Evaluating the restaurant industry by just looking at chains would miss the key transition that is occurring. The industry as a whole is actually doing quite well.  Last year, restaurant sales rose nearly twice as rapidly as total retail sales, and the number of restaurants in the nation rose sharply.  People are eating out.

Unfortunately for some restaurants, tastes are changing in ways that may not match their business models.

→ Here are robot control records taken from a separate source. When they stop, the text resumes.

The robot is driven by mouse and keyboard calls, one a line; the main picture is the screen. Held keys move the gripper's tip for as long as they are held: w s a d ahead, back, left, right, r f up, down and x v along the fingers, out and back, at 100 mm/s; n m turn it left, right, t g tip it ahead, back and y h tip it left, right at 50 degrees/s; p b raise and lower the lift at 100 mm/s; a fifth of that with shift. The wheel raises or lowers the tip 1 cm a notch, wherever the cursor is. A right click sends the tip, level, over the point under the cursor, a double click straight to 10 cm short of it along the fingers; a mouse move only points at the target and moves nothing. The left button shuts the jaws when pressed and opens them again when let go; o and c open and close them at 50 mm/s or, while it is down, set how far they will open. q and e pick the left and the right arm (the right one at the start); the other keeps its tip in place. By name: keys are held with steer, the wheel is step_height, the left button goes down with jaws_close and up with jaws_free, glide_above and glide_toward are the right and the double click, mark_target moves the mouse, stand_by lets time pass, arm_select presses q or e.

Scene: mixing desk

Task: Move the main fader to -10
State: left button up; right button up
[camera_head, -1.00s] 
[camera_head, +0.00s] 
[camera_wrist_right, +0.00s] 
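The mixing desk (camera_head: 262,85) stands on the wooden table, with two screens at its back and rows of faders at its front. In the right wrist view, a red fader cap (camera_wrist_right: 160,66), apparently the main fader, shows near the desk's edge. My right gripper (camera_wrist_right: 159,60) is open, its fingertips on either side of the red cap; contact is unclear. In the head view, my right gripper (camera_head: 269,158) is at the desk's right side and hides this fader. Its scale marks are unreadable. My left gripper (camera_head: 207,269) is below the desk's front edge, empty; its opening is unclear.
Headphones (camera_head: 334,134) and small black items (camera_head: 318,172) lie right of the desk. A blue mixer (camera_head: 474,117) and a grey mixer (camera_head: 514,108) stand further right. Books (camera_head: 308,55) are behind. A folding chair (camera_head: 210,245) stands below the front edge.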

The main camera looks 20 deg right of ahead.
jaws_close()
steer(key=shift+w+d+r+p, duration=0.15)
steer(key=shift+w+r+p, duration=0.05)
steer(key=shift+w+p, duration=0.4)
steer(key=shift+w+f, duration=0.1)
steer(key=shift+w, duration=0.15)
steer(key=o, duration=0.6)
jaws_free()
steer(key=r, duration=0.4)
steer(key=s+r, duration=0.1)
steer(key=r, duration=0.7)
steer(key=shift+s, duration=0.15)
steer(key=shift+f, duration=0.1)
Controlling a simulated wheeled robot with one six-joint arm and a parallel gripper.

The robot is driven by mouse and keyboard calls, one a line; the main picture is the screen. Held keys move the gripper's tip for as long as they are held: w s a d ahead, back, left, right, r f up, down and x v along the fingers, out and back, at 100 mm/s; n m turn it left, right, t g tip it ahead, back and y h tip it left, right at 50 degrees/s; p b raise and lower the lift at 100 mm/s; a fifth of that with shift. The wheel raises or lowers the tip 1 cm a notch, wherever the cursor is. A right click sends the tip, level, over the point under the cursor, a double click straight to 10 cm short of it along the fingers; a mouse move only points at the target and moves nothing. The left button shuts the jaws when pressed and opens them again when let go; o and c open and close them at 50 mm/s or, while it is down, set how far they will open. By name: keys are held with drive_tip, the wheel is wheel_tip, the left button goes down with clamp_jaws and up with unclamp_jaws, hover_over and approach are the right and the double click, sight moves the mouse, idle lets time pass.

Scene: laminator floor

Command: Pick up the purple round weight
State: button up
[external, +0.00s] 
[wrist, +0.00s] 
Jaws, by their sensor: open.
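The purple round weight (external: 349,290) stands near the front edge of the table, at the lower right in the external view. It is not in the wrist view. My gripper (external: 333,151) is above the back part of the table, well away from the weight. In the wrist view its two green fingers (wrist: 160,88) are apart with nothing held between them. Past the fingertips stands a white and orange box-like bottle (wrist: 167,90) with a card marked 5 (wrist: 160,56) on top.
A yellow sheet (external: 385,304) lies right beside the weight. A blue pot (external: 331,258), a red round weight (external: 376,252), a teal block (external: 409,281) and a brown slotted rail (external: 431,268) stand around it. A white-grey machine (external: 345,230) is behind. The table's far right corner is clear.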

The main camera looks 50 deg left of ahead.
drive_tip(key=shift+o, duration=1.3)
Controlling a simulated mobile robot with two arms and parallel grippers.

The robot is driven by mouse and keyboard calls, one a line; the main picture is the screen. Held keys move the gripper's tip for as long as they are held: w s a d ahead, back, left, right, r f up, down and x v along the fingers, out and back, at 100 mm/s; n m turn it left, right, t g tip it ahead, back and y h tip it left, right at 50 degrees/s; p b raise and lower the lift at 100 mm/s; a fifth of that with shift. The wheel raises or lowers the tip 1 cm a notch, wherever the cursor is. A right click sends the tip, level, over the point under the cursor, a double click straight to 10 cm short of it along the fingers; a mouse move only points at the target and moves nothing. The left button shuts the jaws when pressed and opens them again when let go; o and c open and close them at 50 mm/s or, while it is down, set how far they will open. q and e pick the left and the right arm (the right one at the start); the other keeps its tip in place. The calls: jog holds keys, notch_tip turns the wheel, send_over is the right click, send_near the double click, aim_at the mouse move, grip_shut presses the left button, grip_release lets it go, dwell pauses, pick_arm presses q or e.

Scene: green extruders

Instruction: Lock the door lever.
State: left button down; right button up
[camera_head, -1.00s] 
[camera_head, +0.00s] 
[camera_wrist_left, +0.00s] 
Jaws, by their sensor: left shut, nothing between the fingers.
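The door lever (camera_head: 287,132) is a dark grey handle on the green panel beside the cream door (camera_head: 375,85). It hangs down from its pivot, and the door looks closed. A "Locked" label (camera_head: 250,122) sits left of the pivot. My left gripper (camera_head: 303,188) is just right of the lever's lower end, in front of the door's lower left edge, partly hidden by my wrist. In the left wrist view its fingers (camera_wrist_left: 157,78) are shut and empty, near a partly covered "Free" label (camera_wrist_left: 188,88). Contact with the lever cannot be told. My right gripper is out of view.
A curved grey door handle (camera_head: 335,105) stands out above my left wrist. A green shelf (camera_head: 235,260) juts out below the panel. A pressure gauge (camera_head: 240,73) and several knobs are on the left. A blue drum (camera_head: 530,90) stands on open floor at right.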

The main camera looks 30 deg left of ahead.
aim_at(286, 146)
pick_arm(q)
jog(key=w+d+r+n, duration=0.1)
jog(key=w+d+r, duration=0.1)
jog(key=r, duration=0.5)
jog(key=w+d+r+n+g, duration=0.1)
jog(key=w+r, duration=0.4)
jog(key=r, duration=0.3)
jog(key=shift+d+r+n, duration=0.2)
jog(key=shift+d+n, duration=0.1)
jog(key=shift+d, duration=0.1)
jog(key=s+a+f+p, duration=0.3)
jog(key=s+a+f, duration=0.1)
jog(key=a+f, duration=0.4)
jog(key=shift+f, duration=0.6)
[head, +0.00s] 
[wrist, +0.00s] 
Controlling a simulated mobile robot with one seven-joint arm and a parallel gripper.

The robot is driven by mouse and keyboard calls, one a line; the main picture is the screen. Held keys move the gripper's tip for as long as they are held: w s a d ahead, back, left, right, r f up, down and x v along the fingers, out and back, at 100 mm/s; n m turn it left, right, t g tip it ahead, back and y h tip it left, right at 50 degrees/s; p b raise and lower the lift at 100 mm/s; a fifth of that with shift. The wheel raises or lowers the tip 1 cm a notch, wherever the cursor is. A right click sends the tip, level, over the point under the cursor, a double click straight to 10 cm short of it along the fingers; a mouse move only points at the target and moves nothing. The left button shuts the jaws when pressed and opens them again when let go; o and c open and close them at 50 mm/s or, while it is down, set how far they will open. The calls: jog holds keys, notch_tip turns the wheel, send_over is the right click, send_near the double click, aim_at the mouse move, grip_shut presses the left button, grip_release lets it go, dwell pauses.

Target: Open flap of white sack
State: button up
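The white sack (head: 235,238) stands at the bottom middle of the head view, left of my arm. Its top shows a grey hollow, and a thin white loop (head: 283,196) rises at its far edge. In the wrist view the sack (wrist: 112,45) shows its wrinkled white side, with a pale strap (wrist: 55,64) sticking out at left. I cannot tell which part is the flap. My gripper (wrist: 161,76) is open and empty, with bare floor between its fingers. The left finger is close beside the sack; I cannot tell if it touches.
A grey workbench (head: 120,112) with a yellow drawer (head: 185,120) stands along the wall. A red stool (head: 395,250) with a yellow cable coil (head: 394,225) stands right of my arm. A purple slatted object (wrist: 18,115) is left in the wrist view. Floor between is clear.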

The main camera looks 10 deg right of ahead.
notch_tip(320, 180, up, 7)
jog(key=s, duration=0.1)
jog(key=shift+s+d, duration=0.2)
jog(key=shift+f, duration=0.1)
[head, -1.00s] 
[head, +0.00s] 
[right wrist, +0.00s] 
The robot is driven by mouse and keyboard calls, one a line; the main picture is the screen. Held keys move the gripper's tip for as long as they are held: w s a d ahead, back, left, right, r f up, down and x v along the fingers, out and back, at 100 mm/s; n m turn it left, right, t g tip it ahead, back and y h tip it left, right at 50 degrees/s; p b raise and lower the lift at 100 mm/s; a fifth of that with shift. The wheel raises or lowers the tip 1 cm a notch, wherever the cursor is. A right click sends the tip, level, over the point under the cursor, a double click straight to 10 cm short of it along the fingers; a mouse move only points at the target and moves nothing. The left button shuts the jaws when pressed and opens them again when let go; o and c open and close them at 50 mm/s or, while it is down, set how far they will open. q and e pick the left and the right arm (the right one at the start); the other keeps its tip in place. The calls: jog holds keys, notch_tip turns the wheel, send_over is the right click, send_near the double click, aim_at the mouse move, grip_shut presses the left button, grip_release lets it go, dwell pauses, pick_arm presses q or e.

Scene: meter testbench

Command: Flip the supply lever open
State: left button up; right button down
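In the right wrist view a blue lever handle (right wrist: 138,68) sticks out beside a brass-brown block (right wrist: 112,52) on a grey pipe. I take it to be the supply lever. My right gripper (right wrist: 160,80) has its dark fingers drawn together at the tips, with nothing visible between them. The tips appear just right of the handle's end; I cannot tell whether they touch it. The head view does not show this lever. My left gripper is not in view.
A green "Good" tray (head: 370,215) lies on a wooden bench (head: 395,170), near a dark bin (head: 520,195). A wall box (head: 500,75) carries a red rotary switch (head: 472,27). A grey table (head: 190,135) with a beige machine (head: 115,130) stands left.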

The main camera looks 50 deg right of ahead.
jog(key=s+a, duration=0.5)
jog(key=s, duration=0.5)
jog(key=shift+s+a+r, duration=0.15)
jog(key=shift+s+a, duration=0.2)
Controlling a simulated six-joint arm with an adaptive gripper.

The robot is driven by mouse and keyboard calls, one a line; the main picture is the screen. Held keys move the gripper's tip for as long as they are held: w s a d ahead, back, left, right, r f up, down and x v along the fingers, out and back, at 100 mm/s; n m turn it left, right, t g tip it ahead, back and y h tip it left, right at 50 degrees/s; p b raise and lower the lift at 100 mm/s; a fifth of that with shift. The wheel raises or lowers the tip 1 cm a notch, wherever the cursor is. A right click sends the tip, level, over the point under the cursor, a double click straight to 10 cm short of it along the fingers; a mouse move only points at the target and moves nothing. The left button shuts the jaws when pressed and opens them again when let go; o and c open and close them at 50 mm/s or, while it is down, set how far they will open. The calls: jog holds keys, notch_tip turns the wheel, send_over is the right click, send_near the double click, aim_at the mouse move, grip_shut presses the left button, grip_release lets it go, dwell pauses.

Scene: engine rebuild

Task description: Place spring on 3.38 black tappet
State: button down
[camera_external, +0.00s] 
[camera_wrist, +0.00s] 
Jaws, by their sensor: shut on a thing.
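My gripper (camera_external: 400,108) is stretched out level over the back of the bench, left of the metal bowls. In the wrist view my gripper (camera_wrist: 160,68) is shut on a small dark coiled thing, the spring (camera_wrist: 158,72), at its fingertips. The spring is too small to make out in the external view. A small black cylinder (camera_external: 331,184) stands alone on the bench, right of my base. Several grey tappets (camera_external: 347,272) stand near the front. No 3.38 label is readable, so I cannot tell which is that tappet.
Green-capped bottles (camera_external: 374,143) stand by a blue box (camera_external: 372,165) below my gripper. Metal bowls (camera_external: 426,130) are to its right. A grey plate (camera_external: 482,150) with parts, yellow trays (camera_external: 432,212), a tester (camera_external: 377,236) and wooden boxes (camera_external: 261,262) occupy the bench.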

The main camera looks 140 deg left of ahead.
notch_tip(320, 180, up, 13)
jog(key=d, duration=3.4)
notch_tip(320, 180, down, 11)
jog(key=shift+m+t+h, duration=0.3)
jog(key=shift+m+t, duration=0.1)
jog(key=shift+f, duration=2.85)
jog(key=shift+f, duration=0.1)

There is a Comcast commercial that encapsulates the issues facing restaurants.  It profiles a restaurateur who comments that "these days, it's phones before forks."

Customers are looking for something different.  They are not frequenting restaurants that provide the same old, same old.  Instead, they are patronizing the growing number of independents, as they are perceived as being unusual in some special way.

That doesn't mean chains cannot survive.  But it is a lot harder to reconfigure a chain with hundreds of stores than it is to open a new restaurant.  Smaller chains that are different visually and whose menus meet changing menu tastes tend to have an advantage.

"It's the economy, stupid!" is a famous phrase James Carville used to remind candidate Bill Clinton to focus on what was most important to voters, the condition of the economy.  But that phrase should be Rule No. 1 when it comes to running a business, and it is more important now that economic forces can change so quickly.

Failure to rapidly adapt to the rapidly changing tastes and distribution needs of the consumer is killing companies.  Business executives, and their surrogate politicians, need to stop blaming the government for all the ills of the economy and start looking inward and recognize that it's the way the economy works that matters.  The first step in a company's recovery is the admission that management didn't understand the changing structure of the marketplace.

As Wally Doolin, head of the restaurant-advisory company TDn2k, with which I work, likes to say: "In a world of uncertainty and chaos, big brands are not dead, mediocre performance is dead."

Good enough is no longer good enough when the world is in constant upheaval.